Start of Information supplied

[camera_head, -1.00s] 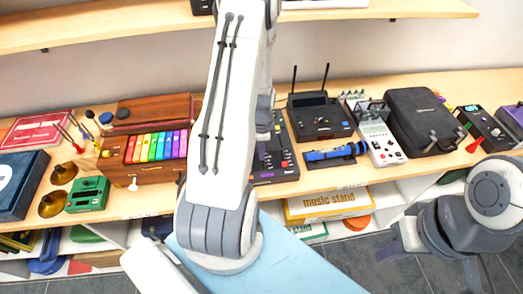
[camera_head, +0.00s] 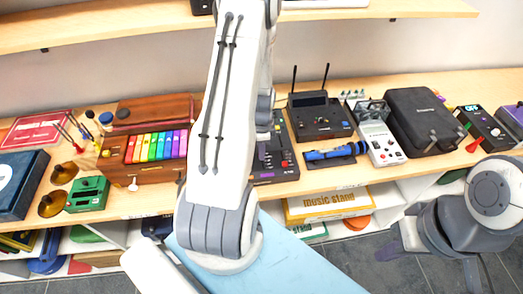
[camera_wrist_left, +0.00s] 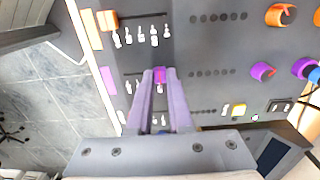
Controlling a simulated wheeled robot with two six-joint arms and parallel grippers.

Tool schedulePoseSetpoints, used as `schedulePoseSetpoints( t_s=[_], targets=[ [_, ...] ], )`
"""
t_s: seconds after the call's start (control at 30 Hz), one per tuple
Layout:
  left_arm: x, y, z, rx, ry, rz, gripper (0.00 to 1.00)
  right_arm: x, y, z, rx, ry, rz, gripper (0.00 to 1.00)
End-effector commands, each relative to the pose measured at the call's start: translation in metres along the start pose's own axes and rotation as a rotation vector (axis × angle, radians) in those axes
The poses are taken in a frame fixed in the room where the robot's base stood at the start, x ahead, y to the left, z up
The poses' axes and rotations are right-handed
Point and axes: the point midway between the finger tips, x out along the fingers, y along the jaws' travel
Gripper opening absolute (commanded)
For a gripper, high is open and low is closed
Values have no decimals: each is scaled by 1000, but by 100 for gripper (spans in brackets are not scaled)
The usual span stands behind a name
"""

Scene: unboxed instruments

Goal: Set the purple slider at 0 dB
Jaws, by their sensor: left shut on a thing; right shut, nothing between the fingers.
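The purple slider (camera_wrist_left: 159,73) is on a dark mixer panel (camera_wrist_left: 205,55) in the left wrist view. My left gripper (camera_wrist_left: 159,80) is shut on its cap, one finger on each side. White scale marks lie beside the slider tracks, but their numbers are too small to read, so I cannot tell the slider's setting. The mixer (camera_head: 285,168) shows partly in the head view, behind my left arm, which hides the left fingertips there.
A purple knob (camera_wrist_left: 262,71) and an orange knob (camera_wrist_left: 280,15) are to the right. A xylophone box (camera_head: 150,155) and a blue microphone-like item (camera_head: 330,153) stand beside the mixer.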

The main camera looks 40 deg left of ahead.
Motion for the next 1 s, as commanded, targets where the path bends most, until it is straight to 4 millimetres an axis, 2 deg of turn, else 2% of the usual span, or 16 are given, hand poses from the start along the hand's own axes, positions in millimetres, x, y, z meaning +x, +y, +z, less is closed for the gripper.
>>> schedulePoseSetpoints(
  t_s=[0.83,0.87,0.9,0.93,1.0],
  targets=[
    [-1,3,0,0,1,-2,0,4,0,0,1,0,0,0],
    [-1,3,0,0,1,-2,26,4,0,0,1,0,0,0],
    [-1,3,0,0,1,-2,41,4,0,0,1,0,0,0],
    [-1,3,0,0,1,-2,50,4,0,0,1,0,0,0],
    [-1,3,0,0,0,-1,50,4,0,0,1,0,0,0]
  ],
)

End of Information supplied

[Requirements]:
Say how many lines above hold the word "along", giving only the count.

[Exercise output]:
3